Problem statement: Please transcribe the data below exactly. Leave the pictures out.

========================================================================

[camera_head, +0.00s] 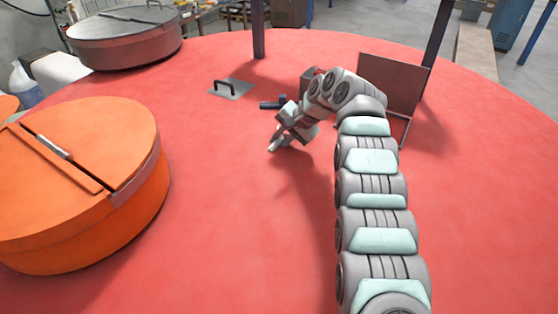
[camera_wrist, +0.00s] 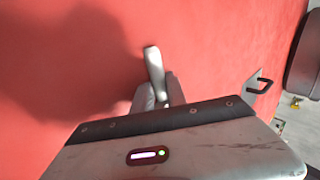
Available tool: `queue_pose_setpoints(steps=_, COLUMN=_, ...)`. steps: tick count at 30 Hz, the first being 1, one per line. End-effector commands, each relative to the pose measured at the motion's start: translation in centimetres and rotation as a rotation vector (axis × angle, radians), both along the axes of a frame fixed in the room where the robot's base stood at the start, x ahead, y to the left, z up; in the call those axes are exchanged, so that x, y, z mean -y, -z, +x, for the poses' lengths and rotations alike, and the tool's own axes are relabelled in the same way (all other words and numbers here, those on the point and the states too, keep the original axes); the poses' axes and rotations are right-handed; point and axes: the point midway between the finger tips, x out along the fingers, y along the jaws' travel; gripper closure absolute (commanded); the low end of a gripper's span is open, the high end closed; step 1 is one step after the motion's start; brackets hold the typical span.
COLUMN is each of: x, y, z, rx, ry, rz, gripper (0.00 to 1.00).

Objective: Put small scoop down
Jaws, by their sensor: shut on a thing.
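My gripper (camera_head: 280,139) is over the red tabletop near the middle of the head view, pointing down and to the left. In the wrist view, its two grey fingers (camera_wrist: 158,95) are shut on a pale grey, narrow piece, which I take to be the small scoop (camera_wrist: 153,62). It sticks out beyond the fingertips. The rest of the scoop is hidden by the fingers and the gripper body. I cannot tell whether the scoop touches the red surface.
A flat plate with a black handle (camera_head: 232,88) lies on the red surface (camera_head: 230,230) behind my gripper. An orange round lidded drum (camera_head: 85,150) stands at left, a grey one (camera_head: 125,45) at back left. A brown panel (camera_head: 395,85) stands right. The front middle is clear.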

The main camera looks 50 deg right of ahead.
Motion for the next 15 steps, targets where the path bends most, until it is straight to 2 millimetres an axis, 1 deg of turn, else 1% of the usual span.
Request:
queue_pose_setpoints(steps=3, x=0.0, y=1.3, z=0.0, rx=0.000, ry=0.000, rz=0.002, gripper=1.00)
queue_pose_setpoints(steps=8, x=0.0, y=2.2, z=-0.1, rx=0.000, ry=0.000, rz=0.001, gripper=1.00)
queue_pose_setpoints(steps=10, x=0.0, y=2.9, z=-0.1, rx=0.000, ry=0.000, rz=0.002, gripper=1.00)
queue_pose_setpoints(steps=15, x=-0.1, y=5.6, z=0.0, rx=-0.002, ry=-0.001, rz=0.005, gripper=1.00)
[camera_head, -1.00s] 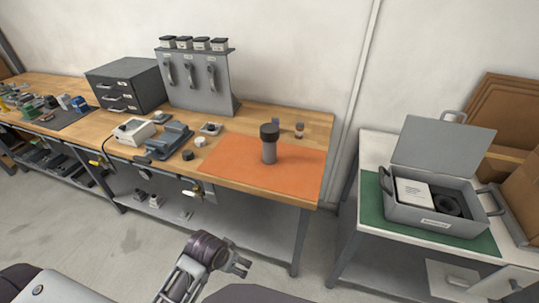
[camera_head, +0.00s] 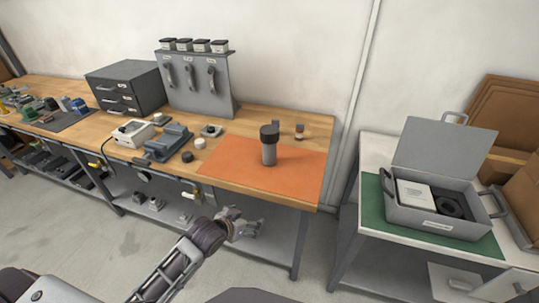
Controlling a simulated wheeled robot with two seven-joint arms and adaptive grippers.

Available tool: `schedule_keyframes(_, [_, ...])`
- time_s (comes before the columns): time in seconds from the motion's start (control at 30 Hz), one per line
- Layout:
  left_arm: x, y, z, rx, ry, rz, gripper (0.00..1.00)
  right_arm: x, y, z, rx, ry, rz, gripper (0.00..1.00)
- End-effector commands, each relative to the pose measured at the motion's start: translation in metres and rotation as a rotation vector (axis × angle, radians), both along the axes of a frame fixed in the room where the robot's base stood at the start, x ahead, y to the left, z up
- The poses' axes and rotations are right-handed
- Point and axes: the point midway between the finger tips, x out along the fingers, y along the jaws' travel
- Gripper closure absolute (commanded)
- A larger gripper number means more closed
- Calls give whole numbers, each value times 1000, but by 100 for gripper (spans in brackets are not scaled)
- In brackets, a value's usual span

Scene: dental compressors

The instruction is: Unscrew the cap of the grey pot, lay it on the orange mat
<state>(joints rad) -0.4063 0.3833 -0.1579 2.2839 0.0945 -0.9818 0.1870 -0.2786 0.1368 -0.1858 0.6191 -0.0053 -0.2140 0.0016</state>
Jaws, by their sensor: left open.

========================================================================

Solution for this problem:
[camera_head, +0.00s] 
[camera_wrist, +0.00s] 
Available tool: `queue_pose_setpoints(steps=_, COLUMN=_, ...)`. steps: tick count at 30 Hz, the first being 1, one per line. End-effector commands, each relative to the pose measured at the motion's start: translation in centimetres and rotation as a rotation vector (axis × angle, radians), both along the axes of a frame fixed in the room where the robot's base stood at the start, x ahead, y to the left, z up; in the call those axes are exchanged, so that x, y, z mean -y, -z, +x, for the poses' lengths and rotations alike, and the tool's own axes are relabelled in the same way (all other words and numbers here, those on the point and the states too, keep the original axes); the poses' axes and rotations are right-handed; point and axes: the point midway between the finger tips, x out along the fingers, y along the jaws' travel; gripper closure absolute (commanded); the low end of a gripper's span is open, the high end closed; step 1 is one step after the motion's start; brackets hold the typical span.
COLUMN is each of: x, y, z, rx, ry, rz, gripper (0.00 to 1.00).

Objective: Put small scoop down
Jaws, by their sensor: shut on a thing.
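My gripper (camera_head: 280,139) is over the red tabletop near the middle of the head view, pointing down and to the left. In the wrist view, its two grey fingers (camera_wrist: 158,95) are shut on a pale grey, narrow piece, which I take to be the small scoop (camera_wrist: 153,62). It sticks out beyond the fingertips. The rest of the scoop is hidden by the fingers and the gripper body. I cannot tell whether the scoop touches the red surface.
A flat plate with a black handle (camera_head: 232,88) lies on the red surface (camera_head: 230,230) behind my gripper. An orange round lidded drum (camera_head: 85,150) stands at left, a grey one (camera_head: 125,45) at back left. A brown panel (camera_head: 395,85) stands right. The front middle is clear.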

The main camera looks 50 deg right of ahead.
Motion for the next 15 steps, targets where the path bends most, until it is straight to 2 millimetres an axis, 1 deg of turn, else 1% of the usual span.
Request:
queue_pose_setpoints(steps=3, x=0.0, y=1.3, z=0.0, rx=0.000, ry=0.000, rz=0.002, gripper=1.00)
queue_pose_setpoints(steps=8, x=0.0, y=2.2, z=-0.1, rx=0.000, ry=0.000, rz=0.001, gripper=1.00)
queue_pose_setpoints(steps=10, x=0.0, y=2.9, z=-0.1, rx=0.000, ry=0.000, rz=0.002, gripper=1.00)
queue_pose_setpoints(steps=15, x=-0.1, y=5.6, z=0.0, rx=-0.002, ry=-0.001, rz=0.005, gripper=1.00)
[camera_head, -1.00s] 
[camera_head, +0.00s] 
Controlling a simulated wheeled robot with two seven-joint arms and adaptive grippers.

Available tool: `schedule_keyframes(_, [_, ...])`
- time_s (comes before the columns): time in seconds from the motion's start (control at 30 Hz), one per line
- Layout:
  left_arm: x, y, z, rx, ry, rz, gripper (0.00..1.00)
  right_arm: x, y, z, rx, ry, rz, gripper (0.00..1.00)
- End-effector commands, each relative to the pose measured at the motion's start: translation in metres and rotation as a rotation vector (axis × angle, radians), both along the axes of a frame fixed in the room where the robot's base stood at the start, x ahead, y to the left, z up
- The poses' axes and rotations are right-handed
- Point and axes: the point midway between the finger tips, x out along the fingers, y along the jaws' travel
- Gripper closure absolute (commanded)
- A larger gripper number means more closed
- Calls give whole numbers, each value times 1000, but by 100 for gripper (spans in brackets are not scaled)
- In brackets, a value's usual span

Scene: dental compressors

The instruction is: Unscrew the cap of the grey pot, lay it on the orange mat
<state>(joints rad) -0.4063 0.3833 -0.1579 2.2839 0.0945 -0.9818 0.1870 -0.2786 0.1368 -0.1858 0.6191 -0.0053 -0.2140 0.0016</state>
Jaws, by their sensor: left open.

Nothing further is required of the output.